- Aim
Keep only the lines of the data below that contain "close", and copy them.

- Collected data entries

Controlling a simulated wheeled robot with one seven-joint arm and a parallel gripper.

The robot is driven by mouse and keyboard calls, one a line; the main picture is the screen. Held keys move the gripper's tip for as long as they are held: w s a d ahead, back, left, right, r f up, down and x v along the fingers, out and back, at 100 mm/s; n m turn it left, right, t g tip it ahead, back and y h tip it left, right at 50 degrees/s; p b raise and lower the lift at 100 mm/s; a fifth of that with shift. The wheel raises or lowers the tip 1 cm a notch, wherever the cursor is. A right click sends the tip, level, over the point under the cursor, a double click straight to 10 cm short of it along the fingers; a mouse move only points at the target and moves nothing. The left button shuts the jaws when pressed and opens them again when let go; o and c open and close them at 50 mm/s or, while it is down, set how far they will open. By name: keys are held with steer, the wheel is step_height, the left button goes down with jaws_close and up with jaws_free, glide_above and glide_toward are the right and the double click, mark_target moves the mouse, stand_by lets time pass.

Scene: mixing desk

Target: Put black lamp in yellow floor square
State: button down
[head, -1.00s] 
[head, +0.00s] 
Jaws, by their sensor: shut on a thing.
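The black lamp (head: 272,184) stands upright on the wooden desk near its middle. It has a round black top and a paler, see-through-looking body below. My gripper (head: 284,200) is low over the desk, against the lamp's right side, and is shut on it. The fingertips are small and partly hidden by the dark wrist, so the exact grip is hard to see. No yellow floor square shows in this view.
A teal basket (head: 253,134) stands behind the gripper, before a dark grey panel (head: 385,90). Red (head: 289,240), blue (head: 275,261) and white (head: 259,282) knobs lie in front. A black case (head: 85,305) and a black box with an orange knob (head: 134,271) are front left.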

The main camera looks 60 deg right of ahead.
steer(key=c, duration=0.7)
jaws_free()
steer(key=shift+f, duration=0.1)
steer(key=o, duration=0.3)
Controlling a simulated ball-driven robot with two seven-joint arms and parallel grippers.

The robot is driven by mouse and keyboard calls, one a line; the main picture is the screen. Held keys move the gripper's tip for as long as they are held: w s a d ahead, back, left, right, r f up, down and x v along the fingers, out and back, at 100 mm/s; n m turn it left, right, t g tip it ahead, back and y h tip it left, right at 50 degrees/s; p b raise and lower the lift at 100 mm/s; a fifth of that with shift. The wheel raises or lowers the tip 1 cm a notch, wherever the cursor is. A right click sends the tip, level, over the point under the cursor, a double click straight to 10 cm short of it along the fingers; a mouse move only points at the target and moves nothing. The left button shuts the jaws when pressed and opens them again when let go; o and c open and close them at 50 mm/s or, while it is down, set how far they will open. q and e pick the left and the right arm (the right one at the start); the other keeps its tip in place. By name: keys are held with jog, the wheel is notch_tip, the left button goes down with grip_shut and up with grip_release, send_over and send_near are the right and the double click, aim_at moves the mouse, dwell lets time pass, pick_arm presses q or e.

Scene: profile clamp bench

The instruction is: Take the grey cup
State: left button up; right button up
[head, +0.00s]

- Final result
The robot is driven by mouse and keyboard calls, one a line; the main picture is the screen. Held keys move the gripper's tip for as long as they are held: w s a d ahead, back, left, right, r f up, down and x v along the fingers, out and back, at 100 mm/s; n m turn it left, right, t g tip it ahead, back and y h tip it left, right at 50 degrees/s; p b raise and lower the lift at 100 mm/s; a fifth of that with shift. The wheel raises or lowers the tip 1 cm a notch, wherever the cursor is. A right click sends the tip, level, over the point under the cursor, a double click straight to 10 cm short of it along the fingers; a mouse move only points at the target and moves nothing. The left button shuts the jaws when pressed and opens them again when let go; o and c open and close them at 50 mm/s or, while it is down, set how far they will open. By name: keys are held with steer, the wheel is step_height, the left button goes down with jaws_close and up with jaws_free, glide_above and glide_toward are the right and the double click, mark_target moves the mouse, stand_by lets time pass.
The robot is driven by mouse and keyboard calls, one a line; the main picture is the screen. Held keys move the gripper's tip for as long as they are held: w s a d ahead, back, left, right, r f up, down and x v along the fingers, out and back, at 100 mm/s; n m turn it left, right, t g tip it ahead, back and y h tip it left, right at 50 degrees/s; p b raise and lower the lift at 100 mm/s; a fifth of that with shift. The wheel raises or lowers the tip 1 cm a notch, wherever the cursor is. A right click sends the tip, level, over the point under the cursor, a double click straight to 10 cm short of it along the fingers; a mouse move only points at the target and moves nothing. The left button shuts the jaws when pressed and opens them again when let go; o and c open and close them at 50 mm/s or, while it is down, set how far they will open. q and e pick the left and the right arm (the right one at the start); the other keeps its tip in place. By name: keys are held with jog, the wheel is notch_tip, the left button goes down with grip_shut and up with grip_release, send_over and send_near are the right and the double click, aim_at moves the mouse, dwell lets time pass, pick_arm presses q or e.

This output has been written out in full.